◆ EXERCISE BRIEF
Pull each line containing "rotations" out of the data and copy it.

◆ SUPPLIED DATA
------------------------------------------------------------
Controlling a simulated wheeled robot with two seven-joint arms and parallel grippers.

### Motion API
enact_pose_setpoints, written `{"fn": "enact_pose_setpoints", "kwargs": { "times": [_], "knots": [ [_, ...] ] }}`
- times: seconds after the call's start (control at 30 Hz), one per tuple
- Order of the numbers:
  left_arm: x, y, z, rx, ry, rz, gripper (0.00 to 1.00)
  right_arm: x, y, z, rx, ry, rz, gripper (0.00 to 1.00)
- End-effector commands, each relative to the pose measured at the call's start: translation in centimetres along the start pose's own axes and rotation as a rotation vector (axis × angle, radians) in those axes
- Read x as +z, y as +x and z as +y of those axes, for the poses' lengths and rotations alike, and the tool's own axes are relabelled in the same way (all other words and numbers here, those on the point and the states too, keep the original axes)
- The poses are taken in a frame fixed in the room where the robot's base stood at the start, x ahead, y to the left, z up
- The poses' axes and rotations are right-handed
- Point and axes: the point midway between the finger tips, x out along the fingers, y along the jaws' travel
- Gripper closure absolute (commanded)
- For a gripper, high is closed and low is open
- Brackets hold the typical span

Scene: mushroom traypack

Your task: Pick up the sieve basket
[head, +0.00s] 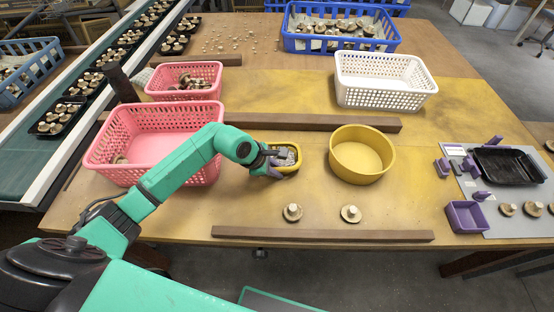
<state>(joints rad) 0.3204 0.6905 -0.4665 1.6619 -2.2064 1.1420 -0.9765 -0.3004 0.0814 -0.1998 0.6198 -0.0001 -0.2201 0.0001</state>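Several perforated baskets could be the sieve basket; I cannot tell which one is meant. A white one (385,92) stands empty at the upper right of the middle. A large pink one (120,170) at the left holds a few mushrooms at its near left. A smaller pink one (160,96) behind it holds mushrooms. My left gripper (279,162) is at a small yellow container (289,146) with something grey inside, right of the large pink basket. The gripper overlaps the container's left side, so its fingers and any grip are unclear. My right gripper is out of view.
A round yellow bowl (361,154) stands right of the small container. Wooden bars (310,122) lie behind and in front. Two mushrooms (292,212) lie near the front bar. Purple parts and a black tray (508,165) are at the right. A blue crate (342,44) stands at the back.

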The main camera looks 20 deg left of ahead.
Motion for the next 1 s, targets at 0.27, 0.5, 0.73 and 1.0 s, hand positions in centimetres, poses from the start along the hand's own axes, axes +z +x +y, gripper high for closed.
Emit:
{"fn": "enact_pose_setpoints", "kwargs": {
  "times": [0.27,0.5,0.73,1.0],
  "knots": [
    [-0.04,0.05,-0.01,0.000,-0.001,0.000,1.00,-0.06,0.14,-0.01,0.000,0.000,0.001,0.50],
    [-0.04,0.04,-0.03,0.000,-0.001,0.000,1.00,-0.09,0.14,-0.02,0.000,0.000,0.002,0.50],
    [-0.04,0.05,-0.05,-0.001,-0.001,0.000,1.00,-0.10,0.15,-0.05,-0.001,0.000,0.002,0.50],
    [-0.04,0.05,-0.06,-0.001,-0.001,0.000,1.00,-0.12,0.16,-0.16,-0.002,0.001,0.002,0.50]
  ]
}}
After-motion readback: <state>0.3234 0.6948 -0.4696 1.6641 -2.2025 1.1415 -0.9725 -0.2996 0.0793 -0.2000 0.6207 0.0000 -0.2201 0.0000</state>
------------------------------------------------------------
◆ RESPONSE FOR THIS EXERCISE
- Read x as +z, y as +x and z as +y of those axes, for the poses' lengths and rotations alike, and the tool's own axes are relabelled in the same way (all other words and numbers here, those on the point and the states too, keep the original axes)
- The poses' axes and rotations are right-handed

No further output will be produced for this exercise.